Unlike many things people want and need, food actually does grow on trees. You can find it in the fields as well as in the corrals and barns of farms. Cubans are hungry for many things but on the top of the list is food. So the question is how can we best assure Cubans are fed in the future?
It must be painfully obvious that Fidel ain't no farmer. When he came to power decades ago the first thing he did was slaughter all the cattle on my family's ranch (including all the breeding stock) and the people had meat - for a couple of weeks. However, the way you produce abundant quantities of food is to first not let city boys like Fidel have anything to do with it. Food is too important and will be the main reason Cuba's communist government will be replaced shortly. This has always been the case regarding food going back to the French revolution and beyond. Governments that cannot supply their people with conditions where they can feed themselves always are replaced and usually by a mob of hungry enraged people. I suppose it could have something to do with how fast thin people can chase after obese people like the king of France and Raul Castro who are ladened down with so much fat from years of stuffing themselves.
Food - being another object of wealth - is simply a combination of human labor and land. The question then becomes: How can we Cubans best assure that food production is conducted cheaply and efficiently so as to provide an abundance for the people of Cuba and elsewhere. Castro figured out food grew on trees but thought that was the end of it. But human labor is equally important. How do we assure adequate human labor, including stored up human labor in the form of tractors, reapers, thrashers, etc.? Why is that important too? It is because farm equipment does NOT grow on trees and even stolen tractors will one day wear out. With modern farm equipment and freer labor American farmers grow so much food that it takes me about one day's labor to feed my wife and four kids for one month. And that would be far less if my children were not such disgraceful wasters of food. But that fight is but another of my struggles which must take second place to your food needs and be fought at some future date to final victory. In the mean time I try to live on the left-overs so they do not go to waste and compound the sin.
To solve your hunger problem is quite simple. Follow these steps and you will be eating Cuban produced food within six months and in abundance:
1. Return those weed infested, broken down farms and ranches to their rightful owners.
2. If Cubans are living on any part of the property right now give them title to that small piece of land for their home. They'll make great customers for the farmers in the future as well as farm hands.
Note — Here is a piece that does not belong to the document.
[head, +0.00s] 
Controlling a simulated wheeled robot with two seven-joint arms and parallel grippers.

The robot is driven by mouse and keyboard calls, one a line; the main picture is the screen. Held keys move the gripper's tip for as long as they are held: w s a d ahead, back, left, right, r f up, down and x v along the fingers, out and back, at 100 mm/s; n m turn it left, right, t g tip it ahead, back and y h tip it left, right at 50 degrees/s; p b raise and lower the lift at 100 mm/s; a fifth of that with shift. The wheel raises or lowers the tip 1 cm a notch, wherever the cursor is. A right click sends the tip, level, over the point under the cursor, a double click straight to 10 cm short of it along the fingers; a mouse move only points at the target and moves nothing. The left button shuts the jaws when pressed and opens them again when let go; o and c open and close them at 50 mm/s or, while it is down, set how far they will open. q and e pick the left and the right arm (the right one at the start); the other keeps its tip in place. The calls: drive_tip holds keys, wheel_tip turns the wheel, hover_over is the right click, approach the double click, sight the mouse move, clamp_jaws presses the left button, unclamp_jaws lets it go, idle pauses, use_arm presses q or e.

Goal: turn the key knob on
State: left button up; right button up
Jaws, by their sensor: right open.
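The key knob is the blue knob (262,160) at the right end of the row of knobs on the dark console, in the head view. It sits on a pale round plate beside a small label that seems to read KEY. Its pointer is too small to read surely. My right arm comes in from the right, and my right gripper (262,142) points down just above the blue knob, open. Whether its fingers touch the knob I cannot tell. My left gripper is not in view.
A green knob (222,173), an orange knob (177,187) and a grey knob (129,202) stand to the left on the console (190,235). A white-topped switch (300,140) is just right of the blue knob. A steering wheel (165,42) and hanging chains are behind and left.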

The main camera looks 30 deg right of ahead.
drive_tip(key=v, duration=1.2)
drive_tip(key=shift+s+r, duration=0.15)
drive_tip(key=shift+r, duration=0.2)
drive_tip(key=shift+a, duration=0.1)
Surely it won't hurt crop production missing a small piece of farmland.
3. Elect a government that forbids income tax and instead uses the land location value tax that is high in the central urban areas but zero to those farmers living out in the boonies.
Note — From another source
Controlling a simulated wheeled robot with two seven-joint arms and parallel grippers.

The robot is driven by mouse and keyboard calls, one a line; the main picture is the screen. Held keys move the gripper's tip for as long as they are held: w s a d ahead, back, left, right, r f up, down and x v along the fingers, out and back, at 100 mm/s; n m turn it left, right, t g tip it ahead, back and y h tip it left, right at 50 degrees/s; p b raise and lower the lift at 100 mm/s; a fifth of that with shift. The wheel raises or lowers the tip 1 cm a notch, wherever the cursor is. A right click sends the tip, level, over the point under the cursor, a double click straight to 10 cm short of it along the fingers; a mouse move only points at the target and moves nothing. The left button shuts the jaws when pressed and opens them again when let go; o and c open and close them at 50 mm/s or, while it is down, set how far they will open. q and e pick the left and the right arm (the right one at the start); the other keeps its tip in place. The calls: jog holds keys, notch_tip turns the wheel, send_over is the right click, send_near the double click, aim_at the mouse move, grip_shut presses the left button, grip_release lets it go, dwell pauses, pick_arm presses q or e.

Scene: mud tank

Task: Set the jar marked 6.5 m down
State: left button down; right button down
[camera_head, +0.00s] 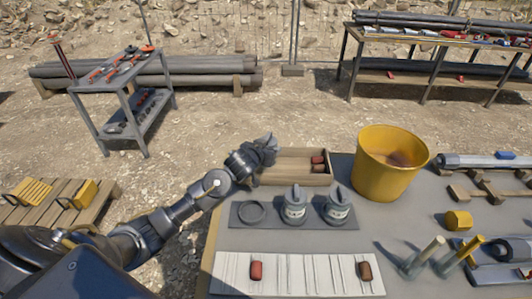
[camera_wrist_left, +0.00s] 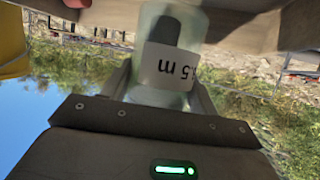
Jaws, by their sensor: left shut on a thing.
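My left gripper (camera_head: 262,150) is shut on a jar, out over the left end of the wooden tray. In the left wrist view the jar (camera_wrist_left: 160,92) is pale and see-through, between the two fingers, with a white label. My right gripper is not in view.
The wooden tray (camera_head: 290,180) holds small red pieces. A yellow bucket (camera_head: 386,170) stands to its right. A white slatted strip (camera_head: 310,275) with a red piece (camera_head: 256,271) and a brown piece (camera_head: 365,270) lies in front. A tool cart (camera_head: 122,85) stands back left.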

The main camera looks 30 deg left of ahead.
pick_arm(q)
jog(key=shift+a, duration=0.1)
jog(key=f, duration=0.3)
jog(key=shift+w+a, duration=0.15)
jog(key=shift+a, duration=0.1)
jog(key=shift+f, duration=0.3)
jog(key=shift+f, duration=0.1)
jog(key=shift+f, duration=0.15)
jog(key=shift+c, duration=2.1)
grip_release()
4. Sit back for six months and have your meals provided to you by your Cuban brothers and sisters now living in exile as you watch the tons of farm equipment being imported into Cuba. After six months the first crops will all be in and Cuba will be feeding itself again. Soon after we will be helping to feed the rest of the world as well.
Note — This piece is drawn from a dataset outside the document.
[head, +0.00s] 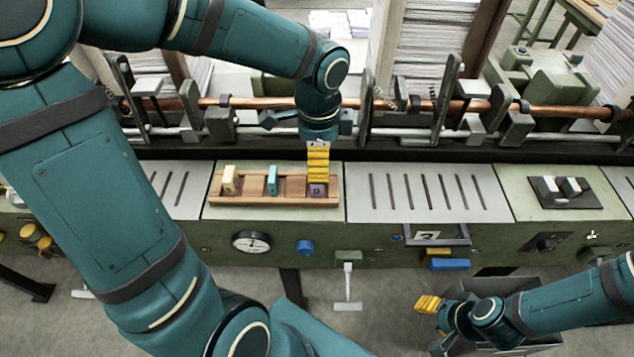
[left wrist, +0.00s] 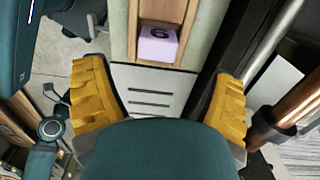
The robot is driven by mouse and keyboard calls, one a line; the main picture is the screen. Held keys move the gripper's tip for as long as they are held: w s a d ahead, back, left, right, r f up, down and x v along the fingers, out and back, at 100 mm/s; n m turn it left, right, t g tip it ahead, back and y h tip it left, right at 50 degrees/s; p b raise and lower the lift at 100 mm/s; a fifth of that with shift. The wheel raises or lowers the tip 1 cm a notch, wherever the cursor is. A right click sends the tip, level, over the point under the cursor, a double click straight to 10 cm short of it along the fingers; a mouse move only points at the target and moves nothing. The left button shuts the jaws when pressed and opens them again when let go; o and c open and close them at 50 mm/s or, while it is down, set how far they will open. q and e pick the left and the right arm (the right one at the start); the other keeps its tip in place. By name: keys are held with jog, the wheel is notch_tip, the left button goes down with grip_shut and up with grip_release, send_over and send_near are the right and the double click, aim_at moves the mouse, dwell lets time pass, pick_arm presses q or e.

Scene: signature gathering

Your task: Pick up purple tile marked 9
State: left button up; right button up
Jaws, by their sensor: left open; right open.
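The purple tile (head: 317,190) stands in the right end of a wooden rack (head: 245,201) on the machine's top. In the left wrist view the purple tile (left wrist: 157,46) shows a dark numeral, upside down or sideways, that reads like a 9 or 6. My left gripper (head: 318,172) points down just above and behind the tile, its yellow finger partly overlapping it in the head view. In the left wrist view the left gripper (left wrist: 162,75) is open, with nothing between its fingers. My right gripper (head: 430,304) is open and empty, low at the right in front of the machine.
A cream tile (head: 231,180) and a teal tile (head: 272,180) stand in the same rack. Slotted metal plates (head: 420,192) flank the rack. A copper rod (head: 420,103) with upright guides runs behind. A dark block with white pieces (head: 565,192) sits at right.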

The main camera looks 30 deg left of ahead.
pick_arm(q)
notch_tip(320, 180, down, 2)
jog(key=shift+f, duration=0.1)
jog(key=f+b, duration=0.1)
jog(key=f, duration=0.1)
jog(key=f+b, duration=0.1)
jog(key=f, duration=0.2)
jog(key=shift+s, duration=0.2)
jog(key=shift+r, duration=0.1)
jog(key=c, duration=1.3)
Of course all this comes after you remove the current incompetent government. Since voting out your government is illegal you must do it in the streets with a labor strike. Workers in companies don't get to vote on company matters either but can also strike for better pay and working conditions. Raul is not paying you and barely feeding you. It will take no more than a week of Cubans taking to the streets in a strike to drive the "Green Acres" farmers from the island. Then we're coming with boatloads of food for you my brothers and sisters. I promise you that!
Oh yeah...if you didn't know "Green Acres" was a tv show when I was a kid that was about a city lawyer and his spoiled wife who decide to be farmers. Not surprisingly, they had about as much success at farming as Fidel - lots of dirt, weeds and no food not purchased from the store.